最終的には『Lemoned』というレーベルまで作って、ZEPPET STOREというバンドをデビューさせたりもしてました。

hideという人が後輩やファンから慕われて、葬式でもあれだけの参列者が来たり、メモリアル・サミットにあれだけ多くの多彩なアーティストが出揃うのは、hideのこうした人間性から来るものだと思いますよ。

 

hideにとっての音楽とヴィジュアル

hideはXに加入したときからPATAには

「俺はギタリストじゃないからギターのことは任せた」

というニュアンスの発言をしていました。

hideはギターの腕前を追求したり、速弾きを聴かせるということにあまり執着がなく、追い求めているものがパフォーマンス寄りだったんですね。
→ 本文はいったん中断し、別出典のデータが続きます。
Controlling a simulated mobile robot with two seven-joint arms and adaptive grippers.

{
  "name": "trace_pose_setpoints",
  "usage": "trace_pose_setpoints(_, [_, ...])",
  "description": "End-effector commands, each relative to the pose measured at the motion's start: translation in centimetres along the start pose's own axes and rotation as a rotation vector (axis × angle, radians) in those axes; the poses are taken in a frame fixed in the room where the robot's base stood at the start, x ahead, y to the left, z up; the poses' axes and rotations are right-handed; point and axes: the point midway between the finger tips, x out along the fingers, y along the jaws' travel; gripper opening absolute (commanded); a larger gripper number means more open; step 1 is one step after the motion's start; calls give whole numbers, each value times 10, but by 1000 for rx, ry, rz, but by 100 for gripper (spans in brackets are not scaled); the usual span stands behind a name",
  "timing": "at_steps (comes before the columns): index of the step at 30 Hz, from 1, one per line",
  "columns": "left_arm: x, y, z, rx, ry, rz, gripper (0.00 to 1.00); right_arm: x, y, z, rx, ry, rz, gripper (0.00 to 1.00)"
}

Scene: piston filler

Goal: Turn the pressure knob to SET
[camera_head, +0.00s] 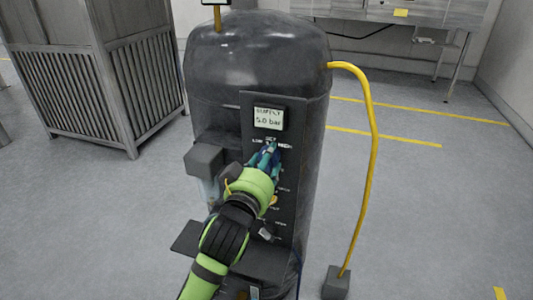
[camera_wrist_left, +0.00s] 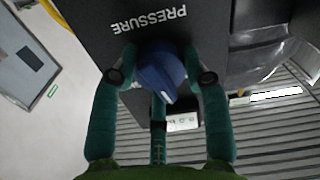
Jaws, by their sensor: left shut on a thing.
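The pressure knob (camera_wrist_left: 158,70) is a round blue knob on the dark panel, below an upside-down PRESSURE label in the left wrist view. My left gripper (camera_wrist_left: 161,77) has its green fingers on both sides of the knob and is shut on it. In the head view my left gripper (camera_head: 267,152) reaches the upper part of the panel (camera_head: 287,190) and hides most of the knob. Small labels show around the fingertips; the top one seems to read SET.
A display (camera_head: 268,118) above the knob reads 5.0 bar. The panel is on a large dark tank (camera_head: 255,60). A grey box (camera_head: 203,160) juts out left of my gripper. A yellow hose (camera_head: 372,150) runs down at right. A slatted cabinet (camera_head: 100,75) stands at left.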

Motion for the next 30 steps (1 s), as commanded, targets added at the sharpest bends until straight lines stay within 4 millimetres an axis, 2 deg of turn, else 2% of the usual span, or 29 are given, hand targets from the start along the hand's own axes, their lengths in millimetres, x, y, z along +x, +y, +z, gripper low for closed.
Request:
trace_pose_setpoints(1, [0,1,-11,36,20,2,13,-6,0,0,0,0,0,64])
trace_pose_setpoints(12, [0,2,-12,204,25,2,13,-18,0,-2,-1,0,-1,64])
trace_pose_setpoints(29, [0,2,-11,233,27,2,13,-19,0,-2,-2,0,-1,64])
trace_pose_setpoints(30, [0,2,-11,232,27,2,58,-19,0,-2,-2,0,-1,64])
これはhideが大好きだったキッス、オジー・オズボーン、アリス・クーパーなどの『魅せるロック』を体現していたアーティストの影響があります。

オジー・オズボーン

もともとXにはhide加入以前からこの『魅せるロック』という要素が強く、ライブもファッションもど派手だったので、Xに加入したのはそういう部分に共感した面も大きいと思います。

Xのライブを見ていても、下(ギター)を向いて黙々とプレイに専念するPATAとは対象的に、hideはほとんど手元など見ずにお客の方ばかり見て煽(あお)り続けているんですよ。
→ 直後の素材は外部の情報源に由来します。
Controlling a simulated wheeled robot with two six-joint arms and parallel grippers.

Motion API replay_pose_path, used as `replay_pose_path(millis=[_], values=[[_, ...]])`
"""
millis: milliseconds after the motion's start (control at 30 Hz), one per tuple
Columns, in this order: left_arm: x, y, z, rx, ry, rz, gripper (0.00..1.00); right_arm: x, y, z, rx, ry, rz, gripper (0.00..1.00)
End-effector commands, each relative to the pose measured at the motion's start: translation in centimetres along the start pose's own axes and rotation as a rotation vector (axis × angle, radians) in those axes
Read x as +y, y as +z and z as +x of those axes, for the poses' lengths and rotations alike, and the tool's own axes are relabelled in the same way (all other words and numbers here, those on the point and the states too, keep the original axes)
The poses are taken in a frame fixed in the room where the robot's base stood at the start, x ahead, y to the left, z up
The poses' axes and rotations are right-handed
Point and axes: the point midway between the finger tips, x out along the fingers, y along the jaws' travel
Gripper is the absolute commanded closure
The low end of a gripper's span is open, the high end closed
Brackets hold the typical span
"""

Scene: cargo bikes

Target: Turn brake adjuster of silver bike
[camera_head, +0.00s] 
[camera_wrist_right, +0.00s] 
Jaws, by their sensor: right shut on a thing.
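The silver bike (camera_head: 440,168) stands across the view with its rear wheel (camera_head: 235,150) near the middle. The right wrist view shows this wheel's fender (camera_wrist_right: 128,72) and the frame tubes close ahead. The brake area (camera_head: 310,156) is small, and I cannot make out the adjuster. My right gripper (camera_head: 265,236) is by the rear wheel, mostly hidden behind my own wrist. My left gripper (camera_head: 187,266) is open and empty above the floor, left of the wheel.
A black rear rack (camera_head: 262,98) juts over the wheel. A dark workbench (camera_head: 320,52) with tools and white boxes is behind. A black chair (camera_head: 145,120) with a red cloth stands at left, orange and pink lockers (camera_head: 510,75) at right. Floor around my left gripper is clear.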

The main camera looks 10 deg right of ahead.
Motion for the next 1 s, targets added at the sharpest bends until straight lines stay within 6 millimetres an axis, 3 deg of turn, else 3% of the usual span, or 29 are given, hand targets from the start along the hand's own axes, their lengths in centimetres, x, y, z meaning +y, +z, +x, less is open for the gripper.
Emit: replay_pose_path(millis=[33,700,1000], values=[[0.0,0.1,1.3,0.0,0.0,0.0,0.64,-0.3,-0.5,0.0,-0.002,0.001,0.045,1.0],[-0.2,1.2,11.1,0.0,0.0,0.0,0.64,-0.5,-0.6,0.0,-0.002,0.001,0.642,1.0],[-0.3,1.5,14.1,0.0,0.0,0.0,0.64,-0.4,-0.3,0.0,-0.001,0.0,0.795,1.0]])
自分が『見られている』ということを徹底的に意識して、頭の天辺から爪の先に至るまで全て魅せることに集中しているというか。

ファッションから立居振舞に至るまで全てがパフォーマンスとして研ぎ澄まされているというか。

カメラの前でダサいカッコをしていることなんてありえないし、いつだって背筋がしゃんとしてるし、間抜けヅラをさらしたりすることなんてまず有り得ません。

それだけにとどまらず、その後ソロとなってからのMVは、『楽曲の宣伝のための特典(おまけ)』などではなく、それ自体を1つの映像作品として向き合う姿勢を感じました。

カメラマンや映像監督に言われるがままにやっつけ仕事で撮るのではなく、一緒になって最新の撮影方法を試してみたり、加工技術を試してみたり、そこに深いテーマを込めてみたり。

これは他のヴィジュアル系アーティストらのナルシスズムとか美意識の高さとかいうものとは根本的に違うんですよね。

「かっこよく映りたい」

とかいう俗物的な発想じゃないというか。

プリクラやスノー(カメラアプリ)を使って可愛く映りたい女子たちの願望のようなものとは根本的に違うんです。

音楽を作ることと全く同じ地平線上に映像作品を作ることがあるっているか。

自分という存在自体が映像作品の素材というか。

それが一番強く感じられるのが写真集『無言激』です。

「サイケデリック・バイオレンス・クライム・オブ・ヴィジュアル・ショック」

というのはまさにこのこと。

あんなに視覚を刺激する写真集を他に見たことが有りません。

 

hideとお酒

hideの酒好きは有名。

そしてその酒乱伝説はYOSHIKIと同様にかなり破天荒なものになってます。

もともとビールしか飲めなかったhideに色んなお酒を教えたのはPATAです。

『D.O.D』という曲で

「日本酒・バーボン・ビールにアブサン・焼酎・どぶろく・テキーラ何でも来い!」

という歌詞がありますが、こんな人にしちゃったのはPATAです。

PATAはX随一の酒好きで、YOSHIKIやhideのように酒を飲んでテンション上がって暴れるということはなく、ちびちびダラダラとエンドレスで飲み続けるそうです。

これに対しhideの飲み方は真反対で、飲み始めるとバーボンとかの強いやつをガンガンやっちゃって、叫び始めて暴れだすっていう飲み方。

こういう飲み方って

翌日一番後悔して自己嫌悪になる飲み方

ですよね(笑)。

きっと繊細なhideのことだから、飲んだ時に普段のうっぷんが爆発しちゃうんでしょうね。

しかし不思議とこれがメンバーに向かうことはなく、PATAと二人で飲む時にそういう風になることはなかったそうです。

後にソロプロジェクトを二人三脚でやっていくINAが言うには

「とにかく人に暴力を振るうというよりはモノを破壊する」

とのことで、何の脈絡もなく歩いている途中でいきなり破壊行為を始めるらしいです(笑)。

一緒に飲みたくないな~。

アメリカでは警察に捕まろうとしたこともあるそうで。

ちなみにこういうのって他の人が先に始めてしまうと、乗り遅れた方は妙に冷静になってしまうのはよくあることです。

なので、Xのメンバーの酒乱3人組であるYOSHIKI、HIDE、TAIJIの誰かが暴れ始めたときは他のメンバーが止めに入り、決して皆で同時に暴れ始めることはなかったとのこと(TAIJIの自伝より)。